Bregman claims his book prompted several local authorities in the Netherlands to experiment, or to plan to experiment, with basic income policies, so I was interested to see how he dealt with the objections raised by Gaffney and Mian. To recap, a basic, or citizens, income seems like a good idea because it is so simple; it abolishes means-testing; it provides an incentive to work because every pound earned increases income (subject to tax); and, if set high enough, it would abolish poverty.

The first problem with it is that it would be expensive. This is not an objection in principle, but it would require steep rates of tax on earned income to pay for it, which in turn requires people to vote for higher taxes.
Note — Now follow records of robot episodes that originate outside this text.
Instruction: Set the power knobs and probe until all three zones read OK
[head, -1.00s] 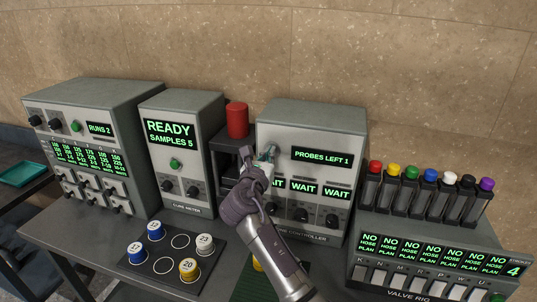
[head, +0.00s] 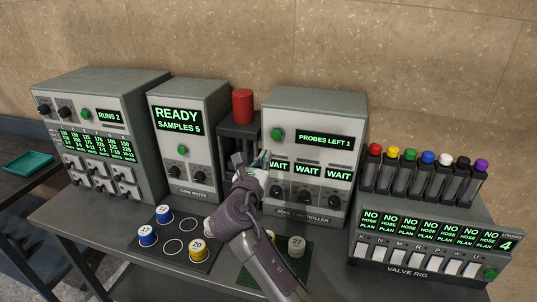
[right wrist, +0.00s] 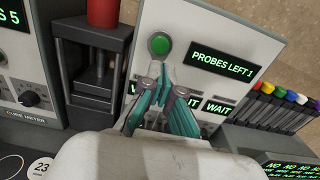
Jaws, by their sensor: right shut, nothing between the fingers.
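The zone controller (head: 350,118) stands right of centre in the head view. Its upper display (head: 325,140) reads PROBES LEFT 1. Its three zone displays (head: 307,170) all read WAIT. A green button (head: 277,134) sits at its upper left and also shows in the right wrist view (right wrist: 159,44). My left gripper is out of view.
A press with a red cylinder (head: 242,106) stands just left of the controller. The cure meter (head: 215,100) reads READY, SAMPLES 5. Numbered pucks sit on a dark mat (head: 185,218) and a green mat in front. The valve rig (head: 410,268) stands at right.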

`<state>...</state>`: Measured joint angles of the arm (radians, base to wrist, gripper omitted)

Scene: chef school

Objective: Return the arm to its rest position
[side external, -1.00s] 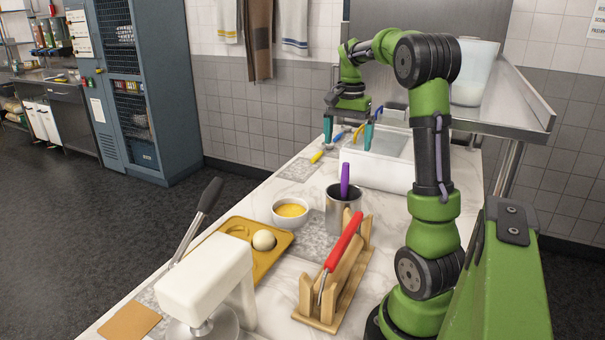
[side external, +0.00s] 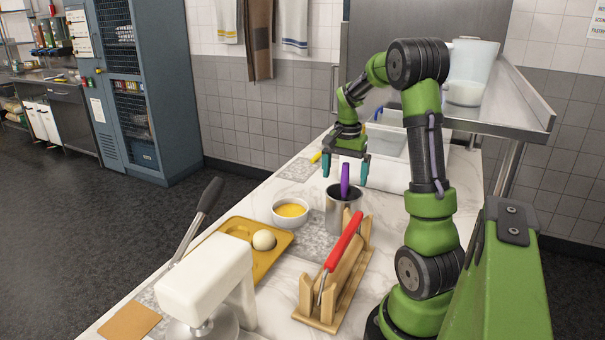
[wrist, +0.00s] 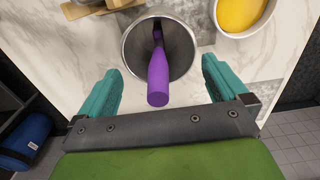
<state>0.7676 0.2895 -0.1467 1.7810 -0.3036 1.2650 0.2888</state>
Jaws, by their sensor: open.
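My gripper (side external: 345,171) is open and empty, with its teal fingers pointing down above the marble counter (side external: 300,285). It hangs near the metal pot (side external: 342,214), which holds a purple-handled tool (side external: 345,178). In the wrist view, the purple handle (wrist: 159,78) rises between my spread fingers (wrist: 157,88), and the fingers do not touch it. The pot's rim (wrist: 186,30) shows behind the handle there. Part of my arm blocks the view of the sink area.
A bowl of yellow food (side external: 291,212), a yellow tray (side external: 257,262) with a pale ball, a wooden rack (side external: 345,284) with a red-handled tool (side external: 343,241) and a white mixer-like machine (side external: 208,275) stand on the counter. A white sink bin (side external: 395,172) lies behind. The floor at left is clear.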

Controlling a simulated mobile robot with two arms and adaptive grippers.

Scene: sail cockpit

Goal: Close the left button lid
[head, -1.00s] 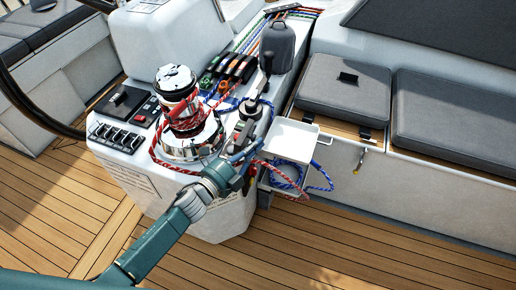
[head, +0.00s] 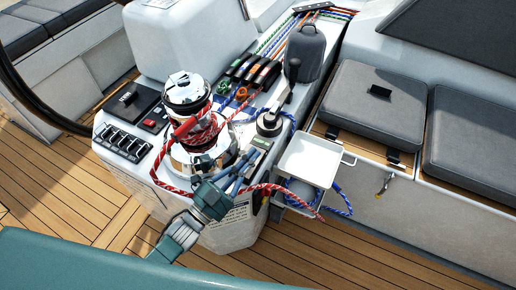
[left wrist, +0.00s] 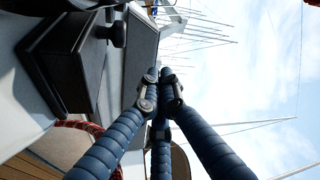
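The left button lid cannot be singled out for sure. My left gripper (head: 240,172) is in front of the chrome winch, low at the console's near edge. In the left wrist view its blue ribbed fingers (left wrist: 158,78) stretch forward and come close together at the tips, with nothing seen between them. How far they are open is unclear. My right gripper is not in view.
The chrome winch (head: 190,95) with red rope stands left of the gripper. A red rope (head: 270,188) loops past the fingers to the white tray (head: 309,160). A black winch handle (head: 290,80) stands behind. The wooden deck (head: 60,200) is clear.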

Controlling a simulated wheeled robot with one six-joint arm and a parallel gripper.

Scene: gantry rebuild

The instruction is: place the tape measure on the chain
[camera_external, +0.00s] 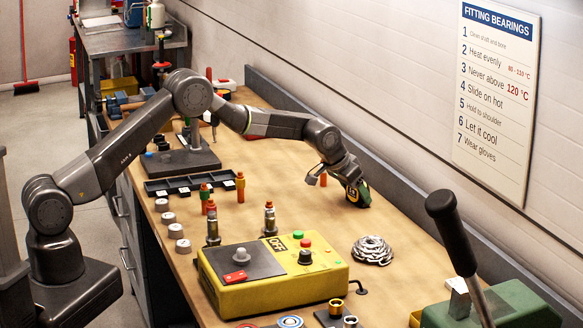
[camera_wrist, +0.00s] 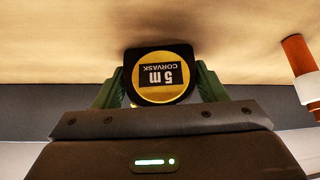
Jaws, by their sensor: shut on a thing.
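The tape measure (camera_wrist: 160,76) has a dark case and a yellow round face reading "5 m CORVASK" in the wrist view. My gripper (camera_wrist: 160,92) is shut on it, with one green finger at each side. In the external view, my gripper (camera_external: 352,186) holds the tape measure (camera_external: 360,196) over the far right part of the workbench. I cannot tell whether the tape touches the bench top. The chain (camera_external: 372,250) is a coiled silver pile on the bench, nearer the camera than the tape measure and apart from it.
A yellow control box (camera_external: 265,295) stands left of the chain. A black-handled lever (camera_external: 452,230) and a green machine (camera_external: 510,305) stand at the near right. An orange and white cylinder (camera_wrist: 303,68) is right of my gripper in the wrist view. Bench between tape measure and chain is clear.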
The fundamental problem, though, is that people's needs are different. If the basic income were set at a level that would allow people to afford London rents, it would be even more expensive and probably needlessly generous to people outside London. The same goes for people with disabilities that require expensive care. The basic income would, therefore, have to be set at different levels for people with different disabilities and possibly for different parts of the country. It would cease to be a universal flat-rate payment, and it would require a bureaucracy to administer it.

In other words, it would be a bit like the existing systems of welfare in most countries, only a bit simpler and a lot more expensive. Ask Iain Duncan Smith how easy it is to bring in grand simplifications of social-security systems.

Unfortunately, Bregman doesn't deal with these objections. He is mainly concerned to explain why, every time something like the basic income has been tried, the information about its success has been suppressed. Apparently it was tried in Winnipeg in Canada in 1973 but the experiment was stopped after a change of national government which "saw little point to the expensive experiment" and wouldn't provide funds to analyse the data. They have since been analysed, but Bregman doesn't tell us much about the conclusions, apart from quoting one couple who liked receiving free money.

Bergman's other ideas are similar in their simplicity and grandiosity. He claims that abolishing all controls on immigration would double the world economy (which is just as well because one of the questions about a basic income in the UK is how it would operate with free movement of EU workers). And he advocates a 15-hour working week, another staple of utopians through the ages. Apart from tweaking incentives in the tax system to make it cheaper for a company to hire an additional employee than to extend the hours of existing employees, however, he offers little to achieve this leisure-rich paradise.

Bregman almost redeems himself in his last chapter. He recounts the story of an American sect who believed that the world was going to end in 1954. When it didn't, some were disillusioned, but others simply redefined the prophecy and became more rigid in their beliefs than before. I thought he was citing this as a warning against "recalibrating reality" when it conflicts with one's world view. Instead, it leads him to a discussion about how unpopular the views of Friedrich Hayek and Milton Friedman once were, and how their "neoliberalism" now rules the world. The lesson being that, if you stick with your ideas and they are right, you will eventually prevail.

The book is a boisterously good read, dotted with quotations, most of them from John Maynard Keynes, which is no bad thing. But it should have concluded with this, from HL Mencken in 1917: "Explanations exist; they have existed for all time; there is always a well-known solution to every human problem – neat, plausible, and wrong."